Para petani kopi mulai memperoleh pengetahuan tentang pengolahan pasca panen dan mengembangkan sistem manajemen stok untuk biji kopi olahan mereka. Mereka juga menghitung harga pokok produksi biji kopi pascapanen sehingga nilai biji kopi meningkat.
Koperasi Berdikari memainkan peran penting dalam menjaga stabilitas pasar bagi para petani kopi di Desa Genteng dengan memfasilitasi penjualan hasil panen mereka. Koperasi secara langsung membeli hasil panen petani dengan harga yang ditentukan oleh petani itu sendiri, membantu mereka menjangkau konsumen. Pendekatan ini dikenal sebagai perdagangan langsung, menghilangkan perantara antara produsen dan konsumen.
Di masa depan, tujuan Koperasi Berdikari adalah membangun merek yang kuat untuk mengakses pasar premium dan menyadari pentingnya mengembangkan sistem digital. Hal ini mencakup pembuatan situs web dan peluncuran platform e-commerce yang menampilkan penelusuran kode QR.

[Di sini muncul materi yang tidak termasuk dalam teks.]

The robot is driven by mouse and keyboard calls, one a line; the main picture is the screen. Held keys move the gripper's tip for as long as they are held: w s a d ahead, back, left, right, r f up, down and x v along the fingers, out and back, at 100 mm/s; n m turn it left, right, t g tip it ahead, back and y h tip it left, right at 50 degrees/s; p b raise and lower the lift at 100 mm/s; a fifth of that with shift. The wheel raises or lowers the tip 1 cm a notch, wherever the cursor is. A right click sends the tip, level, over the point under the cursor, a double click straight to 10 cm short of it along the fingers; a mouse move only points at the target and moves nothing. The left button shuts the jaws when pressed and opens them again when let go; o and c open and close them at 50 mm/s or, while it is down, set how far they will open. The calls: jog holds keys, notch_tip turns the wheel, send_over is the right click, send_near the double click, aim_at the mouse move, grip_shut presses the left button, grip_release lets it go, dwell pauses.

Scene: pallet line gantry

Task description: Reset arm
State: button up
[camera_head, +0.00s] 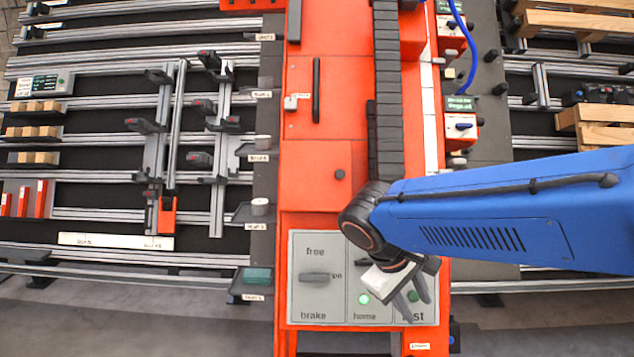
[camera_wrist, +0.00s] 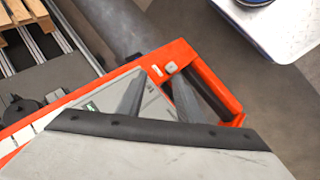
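My gripper (camera_head: 416,308) hangs at the end of my blue arm, over the right part of a grey control panel (camera_head: 307,254) on the orange gantry. Its two grey fingers are spread apart with nothing between them. They also show apart in the wrist view (camera_wrist: 157,84), above the orange frame's corner. The panel has a dark lever (camera_head: 320,277) between the words "free" and "brake", turned level. A green light (camera_head: 364,299) glows above the word "home". Another green light shows at the fingers, above a label ending in "st". My wrist hides the panel's upper right.
The orange gantry (camera_head: 318,200) runs up the middle with a dark cable chain (camera_head: 388,90). Rails with clamps and wooden blocks (camera_head: 36,131) lie left. Wooden pallets (camera_head: 600,125) and a blue hose (camera_head: 470,45) are at right. Grey floor (camera_head: 130,315) is open at the front left.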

Yayasan Palasara Widya Indonesia mendukung petani kopi Arabika yang mempraktikkan pertanian organik di Desa. Didirikan pada 2023, Yayasan Palasara adalah inisiatif nirlaba yang muncul dari keprihatinan mendalam terhadap krisis ekologi dan sosial yang mengancam hak-hak dasar masyarakat, yang didedikasikan untuk mempromosikan dunia yang adil, sehat, dan inklusif dengan memberdayakan kaum muda Indonesia.
Untuk informasi lebih lanjut mengenai program-program mereka, kunjungi https://palasara.org/.
Pameran produk-produk lokal di Weaving Resilience Global Meeting bukan hanya memperkenalkan keunikan Indonesia, tetapi juga menginspirasi dunia tentang bagaimana pemberdayaan komunitas lokal dapat melahirkan produk-produk berkualitas yang membawa dampak positif bagi masyarakat dan lingkungan.